Die Böhsen Onkelz schreien es heraus, Zeile für Zeile, dass das Leben nicht gerecht ist. Es ist sinnlos darüber nachzudenken, warum es so ist.

Das Leben ist absurd, zufällig, unberechenbar. Mit diesem Lebensgefühl drücken die Böhsen Onkelz das aus, was im Prediger Salomo schon über 2000 Jahre vorher als Weisheit aufgeschrieben ist.

Alles ist eitel

„Alles ist eitel“ – übersetzt es Luther. Alles ist ein Nichts, ein Windhauch könnte man auch übersetzen. Diese Erkenntnis des Prediger Salomos ist verstörend und grenzt an Nihilismus, der Verneinung des Lebens und der Hoffnung, dass es sich lohnt, sich für das Gute einzusetzen. Da bleibt dann nur noch Resignation, oder?

Ist das Leben gerecht?

Es gibt keine Garantie, dass aus guten Handlungen ein gutes Leben folgen wird. Es gibt aber auch keine Garantie, dass aus bösen Taten ein schlechtes Leben folgt. Und wenn wir ehrlich sind: Ist das nicht auch unsere Erfahrung? Wieviel Menschen gibt es, die sich abrackern, die sich ehrlich bemühen, die wirklich Gutes wollen und doch auf keinen grünen Zweig kommen? Immer geht das Glück eine Tür weiter.

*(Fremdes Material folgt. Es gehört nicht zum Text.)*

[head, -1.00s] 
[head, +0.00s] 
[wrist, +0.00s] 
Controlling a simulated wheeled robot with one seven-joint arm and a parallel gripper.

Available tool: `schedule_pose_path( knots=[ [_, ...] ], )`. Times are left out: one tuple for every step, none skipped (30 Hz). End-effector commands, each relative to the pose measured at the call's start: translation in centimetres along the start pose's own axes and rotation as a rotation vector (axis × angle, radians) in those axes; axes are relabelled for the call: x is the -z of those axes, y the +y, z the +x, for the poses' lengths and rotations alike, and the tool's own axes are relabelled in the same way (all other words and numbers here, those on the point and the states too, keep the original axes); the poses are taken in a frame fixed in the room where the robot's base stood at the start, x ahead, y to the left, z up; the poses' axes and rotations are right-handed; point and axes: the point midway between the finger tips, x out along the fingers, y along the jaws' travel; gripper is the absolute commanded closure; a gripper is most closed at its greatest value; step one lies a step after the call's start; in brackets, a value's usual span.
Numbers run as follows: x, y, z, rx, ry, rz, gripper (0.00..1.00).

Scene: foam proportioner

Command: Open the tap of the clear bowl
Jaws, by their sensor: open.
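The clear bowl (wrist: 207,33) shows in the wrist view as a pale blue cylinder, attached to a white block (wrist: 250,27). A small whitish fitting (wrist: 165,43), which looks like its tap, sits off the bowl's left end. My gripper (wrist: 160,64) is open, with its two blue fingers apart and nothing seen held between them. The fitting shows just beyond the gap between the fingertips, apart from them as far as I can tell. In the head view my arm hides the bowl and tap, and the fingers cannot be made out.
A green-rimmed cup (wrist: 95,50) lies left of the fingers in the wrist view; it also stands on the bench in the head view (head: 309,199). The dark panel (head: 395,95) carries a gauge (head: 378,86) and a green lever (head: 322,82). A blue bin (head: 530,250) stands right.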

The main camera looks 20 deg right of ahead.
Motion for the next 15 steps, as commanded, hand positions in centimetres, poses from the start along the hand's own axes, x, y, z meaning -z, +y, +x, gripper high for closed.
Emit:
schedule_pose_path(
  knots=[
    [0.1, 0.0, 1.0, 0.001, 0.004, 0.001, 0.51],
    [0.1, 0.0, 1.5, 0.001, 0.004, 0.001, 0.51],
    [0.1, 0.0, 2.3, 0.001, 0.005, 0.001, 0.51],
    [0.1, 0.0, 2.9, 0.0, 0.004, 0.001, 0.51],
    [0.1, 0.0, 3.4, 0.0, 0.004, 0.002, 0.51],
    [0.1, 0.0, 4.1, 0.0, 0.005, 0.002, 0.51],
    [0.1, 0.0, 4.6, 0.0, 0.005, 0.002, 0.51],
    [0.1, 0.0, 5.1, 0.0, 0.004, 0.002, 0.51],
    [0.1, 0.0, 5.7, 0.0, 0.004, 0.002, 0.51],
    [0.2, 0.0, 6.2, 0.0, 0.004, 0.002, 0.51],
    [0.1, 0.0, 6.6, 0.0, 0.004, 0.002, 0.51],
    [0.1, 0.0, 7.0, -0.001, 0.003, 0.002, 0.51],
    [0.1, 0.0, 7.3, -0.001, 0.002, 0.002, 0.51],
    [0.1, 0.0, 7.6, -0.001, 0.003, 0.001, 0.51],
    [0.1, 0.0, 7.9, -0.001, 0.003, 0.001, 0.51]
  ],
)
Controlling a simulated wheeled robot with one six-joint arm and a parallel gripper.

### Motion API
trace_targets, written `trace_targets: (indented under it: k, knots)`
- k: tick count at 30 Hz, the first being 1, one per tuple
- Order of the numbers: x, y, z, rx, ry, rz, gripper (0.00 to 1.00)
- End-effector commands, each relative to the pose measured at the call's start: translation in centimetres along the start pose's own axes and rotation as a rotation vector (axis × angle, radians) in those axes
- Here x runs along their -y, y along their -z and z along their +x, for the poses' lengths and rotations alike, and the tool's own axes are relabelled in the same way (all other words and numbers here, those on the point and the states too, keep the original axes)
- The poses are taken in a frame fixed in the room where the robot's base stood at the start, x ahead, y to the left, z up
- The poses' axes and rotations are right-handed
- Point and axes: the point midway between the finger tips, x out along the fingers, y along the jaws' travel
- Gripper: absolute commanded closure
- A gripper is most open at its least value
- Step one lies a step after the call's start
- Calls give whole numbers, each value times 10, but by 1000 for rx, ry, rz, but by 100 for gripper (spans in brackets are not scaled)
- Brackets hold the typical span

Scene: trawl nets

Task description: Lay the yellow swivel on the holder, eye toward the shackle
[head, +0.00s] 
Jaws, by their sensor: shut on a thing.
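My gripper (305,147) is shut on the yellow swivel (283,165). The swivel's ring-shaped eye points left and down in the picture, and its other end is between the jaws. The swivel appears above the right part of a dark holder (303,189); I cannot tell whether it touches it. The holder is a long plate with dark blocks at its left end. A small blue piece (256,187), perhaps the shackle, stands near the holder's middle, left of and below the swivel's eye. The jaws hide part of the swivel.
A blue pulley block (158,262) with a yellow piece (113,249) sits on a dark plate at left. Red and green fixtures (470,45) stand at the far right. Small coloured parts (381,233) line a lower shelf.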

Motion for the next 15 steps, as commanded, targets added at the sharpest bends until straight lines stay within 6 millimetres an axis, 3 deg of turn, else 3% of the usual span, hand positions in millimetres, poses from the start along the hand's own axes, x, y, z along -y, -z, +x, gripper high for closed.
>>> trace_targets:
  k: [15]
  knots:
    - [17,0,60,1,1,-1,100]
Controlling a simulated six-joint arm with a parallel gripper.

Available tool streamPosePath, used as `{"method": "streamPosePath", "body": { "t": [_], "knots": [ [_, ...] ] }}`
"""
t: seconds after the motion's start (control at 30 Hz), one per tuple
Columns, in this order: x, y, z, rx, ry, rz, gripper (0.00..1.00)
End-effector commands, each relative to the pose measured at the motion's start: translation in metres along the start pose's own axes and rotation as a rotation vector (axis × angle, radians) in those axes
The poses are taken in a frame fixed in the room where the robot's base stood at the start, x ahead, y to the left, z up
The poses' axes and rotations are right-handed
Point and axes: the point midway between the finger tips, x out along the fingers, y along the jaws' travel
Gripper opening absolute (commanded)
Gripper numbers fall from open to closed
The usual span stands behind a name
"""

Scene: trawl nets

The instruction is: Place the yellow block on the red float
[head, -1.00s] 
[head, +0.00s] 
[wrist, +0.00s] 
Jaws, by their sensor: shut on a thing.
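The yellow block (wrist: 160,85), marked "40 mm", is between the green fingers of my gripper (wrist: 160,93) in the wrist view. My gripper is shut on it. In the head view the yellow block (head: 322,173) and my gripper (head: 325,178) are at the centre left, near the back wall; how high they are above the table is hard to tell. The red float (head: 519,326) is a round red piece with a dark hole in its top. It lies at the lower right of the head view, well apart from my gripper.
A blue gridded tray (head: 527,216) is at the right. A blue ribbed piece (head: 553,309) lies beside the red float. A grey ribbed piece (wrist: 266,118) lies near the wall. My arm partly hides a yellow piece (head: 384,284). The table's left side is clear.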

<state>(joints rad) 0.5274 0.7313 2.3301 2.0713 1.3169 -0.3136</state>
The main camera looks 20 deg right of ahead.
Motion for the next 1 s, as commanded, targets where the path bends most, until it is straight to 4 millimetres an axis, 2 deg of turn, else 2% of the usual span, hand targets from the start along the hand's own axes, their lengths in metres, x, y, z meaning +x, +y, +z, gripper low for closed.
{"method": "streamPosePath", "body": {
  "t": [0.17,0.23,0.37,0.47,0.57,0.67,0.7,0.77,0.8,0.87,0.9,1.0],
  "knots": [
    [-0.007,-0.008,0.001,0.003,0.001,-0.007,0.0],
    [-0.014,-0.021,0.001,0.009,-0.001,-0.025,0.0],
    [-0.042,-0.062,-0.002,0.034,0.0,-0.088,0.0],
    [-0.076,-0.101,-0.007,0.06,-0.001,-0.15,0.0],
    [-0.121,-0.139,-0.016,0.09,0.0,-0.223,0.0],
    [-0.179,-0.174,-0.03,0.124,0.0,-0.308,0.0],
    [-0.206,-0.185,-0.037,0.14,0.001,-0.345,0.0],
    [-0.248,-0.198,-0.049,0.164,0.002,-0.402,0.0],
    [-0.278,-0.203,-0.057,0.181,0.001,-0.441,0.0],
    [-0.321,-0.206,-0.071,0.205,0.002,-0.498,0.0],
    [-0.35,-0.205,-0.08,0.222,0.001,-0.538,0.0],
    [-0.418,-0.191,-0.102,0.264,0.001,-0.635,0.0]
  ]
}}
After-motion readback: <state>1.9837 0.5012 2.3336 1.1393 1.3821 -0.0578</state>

Von der Weisheit, des Guten nicht zu viel zu tun

Der Prediger Salomo geht sogar in seiner Analyse noch einen Schritt weiter. Er rät den Guten nicht zu viel des Guten zu machen. Der Prediger steht einem Aufstand der Anständigen skeptisch gegenüber. Wer sich auf der richtigen Seite wähnt, neigt dazu, andere radikal abzuwerten.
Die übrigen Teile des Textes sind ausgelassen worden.